_Provided records_.
________________________

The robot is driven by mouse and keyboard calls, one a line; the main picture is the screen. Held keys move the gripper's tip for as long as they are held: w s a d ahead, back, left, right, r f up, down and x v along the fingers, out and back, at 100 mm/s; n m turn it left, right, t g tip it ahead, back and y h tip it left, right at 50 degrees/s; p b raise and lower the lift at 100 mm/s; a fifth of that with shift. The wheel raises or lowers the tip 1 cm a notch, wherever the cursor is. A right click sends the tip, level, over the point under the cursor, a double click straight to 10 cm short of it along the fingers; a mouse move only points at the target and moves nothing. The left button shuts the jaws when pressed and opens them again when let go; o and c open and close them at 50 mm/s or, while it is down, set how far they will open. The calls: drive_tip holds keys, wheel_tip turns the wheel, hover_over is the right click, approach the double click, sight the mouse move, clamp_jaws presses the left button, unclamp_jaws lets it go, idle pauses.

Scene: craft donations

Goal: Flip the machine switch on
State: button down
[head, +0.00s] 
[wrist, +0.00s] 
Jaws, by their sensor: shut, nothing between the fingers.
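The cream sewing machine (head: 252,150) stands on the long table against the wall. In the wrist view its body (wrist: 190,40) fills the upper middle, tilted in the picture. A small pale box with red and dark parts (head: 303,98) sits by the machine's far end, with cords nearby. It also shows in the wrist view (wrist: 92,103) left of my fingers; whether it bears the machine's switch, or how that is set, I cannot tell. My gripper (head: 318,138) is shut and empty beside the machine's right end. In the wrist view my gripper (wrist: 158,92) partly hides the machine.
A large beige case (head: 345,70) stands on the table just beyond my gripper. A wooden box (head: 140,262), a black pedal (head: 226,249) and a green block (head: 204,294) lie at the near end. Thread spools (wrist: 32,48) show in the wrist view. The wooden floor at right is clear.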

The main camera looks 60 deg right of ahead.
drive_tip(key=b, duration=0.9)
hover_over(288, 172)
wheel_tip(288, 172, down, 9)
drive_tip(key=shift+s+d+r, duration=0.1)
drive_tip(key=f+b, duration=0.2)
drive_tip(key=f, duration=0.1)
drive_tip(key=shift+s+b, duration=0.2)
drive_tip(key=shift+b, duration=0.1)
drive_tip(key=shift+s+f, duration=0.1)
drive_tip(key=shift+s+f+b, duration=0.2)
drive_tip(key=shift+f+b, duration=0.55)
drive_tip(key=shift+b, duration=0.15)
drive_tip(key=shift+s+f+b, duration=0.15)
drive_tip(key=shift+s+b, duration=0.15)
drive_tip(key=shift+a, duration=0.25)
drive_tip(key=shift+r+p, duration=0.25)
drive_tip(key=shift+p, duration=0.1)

________________________

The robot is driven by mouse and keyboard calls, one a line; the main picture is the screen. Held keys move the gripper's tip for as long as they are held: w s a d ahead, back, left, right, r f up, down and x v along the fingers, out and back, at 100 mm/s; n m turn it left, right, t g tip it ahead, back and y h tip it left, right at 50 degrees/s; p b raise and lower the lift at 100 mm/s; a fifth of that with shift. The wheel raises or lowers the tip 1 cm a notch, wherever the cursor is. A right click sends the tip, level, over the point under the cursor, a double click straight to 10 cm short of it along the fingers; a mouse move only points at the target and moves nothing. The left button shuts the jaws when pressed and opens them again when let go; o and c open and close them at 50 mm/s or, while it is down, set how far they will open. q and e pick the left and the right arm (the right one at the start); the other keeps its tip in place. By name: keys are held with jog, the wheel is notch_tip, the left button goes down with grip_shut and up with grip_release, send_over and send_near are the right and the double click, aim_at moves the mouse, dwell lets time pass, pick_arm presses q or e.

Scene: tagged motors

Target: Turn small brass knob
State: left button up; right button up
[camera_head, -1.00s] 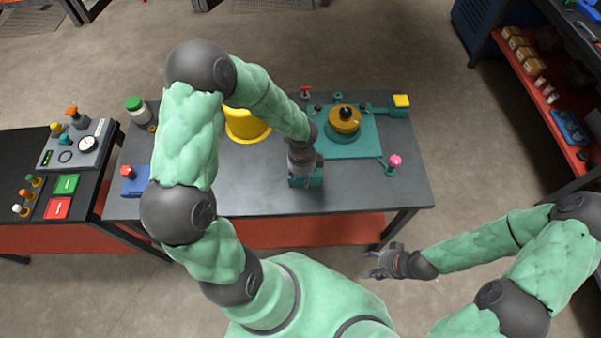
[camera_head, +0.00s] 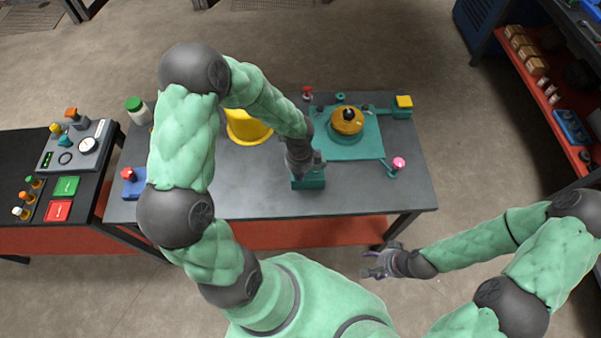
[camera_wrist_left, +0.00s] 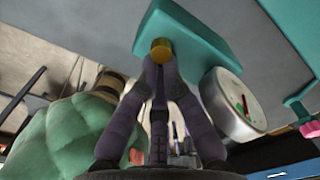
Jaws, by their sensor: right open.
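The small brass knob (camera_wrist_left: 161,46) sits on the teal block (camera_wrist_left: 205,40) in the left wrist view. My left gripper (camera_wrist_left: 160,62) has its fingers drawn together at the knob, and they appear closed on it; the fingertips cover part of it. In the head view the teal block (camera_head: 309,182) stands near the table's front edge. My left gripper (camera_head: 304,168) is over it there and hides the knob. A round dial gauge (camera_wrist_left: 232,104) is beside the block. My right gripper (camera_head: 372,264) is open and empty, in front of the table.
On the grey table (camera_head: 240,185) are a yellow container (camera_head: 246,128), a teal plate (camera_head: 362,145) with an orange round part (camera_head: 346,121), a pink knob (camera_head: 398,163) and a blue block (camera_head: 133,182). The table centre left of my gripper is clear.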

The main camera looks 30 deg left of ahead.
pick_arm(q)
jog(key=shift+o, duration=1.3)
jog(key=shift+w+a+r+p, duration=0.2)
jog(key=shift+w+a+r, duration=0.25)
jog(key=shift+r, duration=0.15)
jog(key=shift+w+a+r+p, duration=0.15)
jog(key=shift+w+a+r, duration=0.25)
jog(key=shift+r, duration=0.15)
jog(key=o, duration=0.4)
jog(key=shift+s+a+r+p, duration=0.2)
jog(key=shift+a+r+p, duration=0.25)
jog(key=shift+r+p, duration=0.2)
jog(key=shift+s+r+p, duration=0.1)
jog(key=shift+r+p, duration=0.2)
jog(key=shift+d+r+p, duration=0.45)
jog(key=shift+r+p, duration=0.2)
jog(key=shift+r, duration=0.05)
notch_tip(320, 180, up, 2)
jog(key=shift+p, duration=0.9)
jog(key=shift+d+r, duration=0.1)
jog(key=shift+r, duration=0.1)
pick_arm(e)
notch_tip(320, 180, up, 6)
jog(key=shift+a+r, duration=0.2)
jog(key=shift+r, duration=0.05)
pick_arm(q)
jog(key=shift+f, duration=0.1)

________________________

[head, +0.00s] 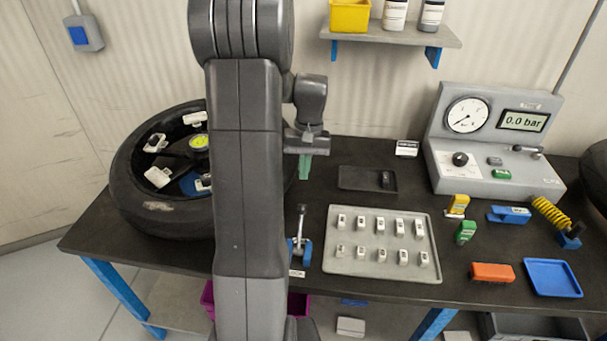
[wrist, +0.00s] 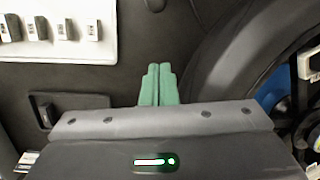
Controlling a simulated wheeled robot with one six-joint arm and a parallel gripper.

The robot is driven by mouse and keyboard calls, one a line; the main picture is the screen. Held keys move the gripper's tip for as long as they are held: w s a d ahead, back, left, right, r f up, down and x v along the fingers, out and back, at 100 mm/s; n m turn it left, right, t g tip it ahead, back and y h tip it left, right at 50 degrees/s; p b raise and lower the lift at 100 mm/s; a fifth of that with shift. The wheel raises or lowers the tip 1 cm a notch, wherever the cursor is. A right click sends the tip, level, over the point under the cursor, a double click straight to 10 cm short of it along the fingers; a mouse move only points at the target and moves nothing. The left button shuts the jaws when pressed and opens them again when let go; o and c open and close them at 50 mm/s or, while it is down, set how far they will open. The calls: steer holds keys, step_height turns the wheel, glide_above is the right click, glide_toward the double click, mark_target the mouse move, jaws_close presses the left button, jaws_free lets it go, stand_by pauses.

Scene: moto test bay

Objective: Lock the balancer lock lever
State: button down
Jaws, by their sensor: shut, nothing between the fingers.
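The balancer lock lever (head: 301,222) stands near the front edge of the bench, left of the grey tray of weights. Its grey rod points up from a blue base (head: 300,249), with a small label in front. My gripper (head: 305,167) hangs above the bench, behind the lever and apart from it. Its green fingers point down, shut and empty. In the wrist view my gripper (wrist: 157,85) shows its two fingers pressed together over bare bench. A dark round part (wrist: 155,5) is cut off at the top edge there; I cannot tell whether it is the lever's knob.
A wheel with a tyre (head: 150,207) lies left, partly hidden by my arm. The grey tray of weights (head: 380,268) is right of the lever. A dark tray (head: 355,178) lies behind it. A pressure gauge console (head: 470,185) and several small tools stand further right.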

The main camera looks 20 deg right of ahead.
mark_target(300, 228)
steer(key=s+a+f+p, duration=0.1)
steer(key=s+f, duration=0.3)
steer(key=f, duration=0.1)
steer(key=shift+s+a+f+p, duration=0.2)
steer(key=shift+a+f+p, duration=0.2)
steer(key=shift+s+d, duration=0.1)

________________________

Quote only the lines running from the line with "[camera_head, -1.00s]" to the line with "[camera_wrist_left, +0.00s]", ends included, exactly as they appear and without the pictures.

[camera_head, -1.00s] 
[camera_head, +0.00s] 
[camera_wrist_left, +0.00s] 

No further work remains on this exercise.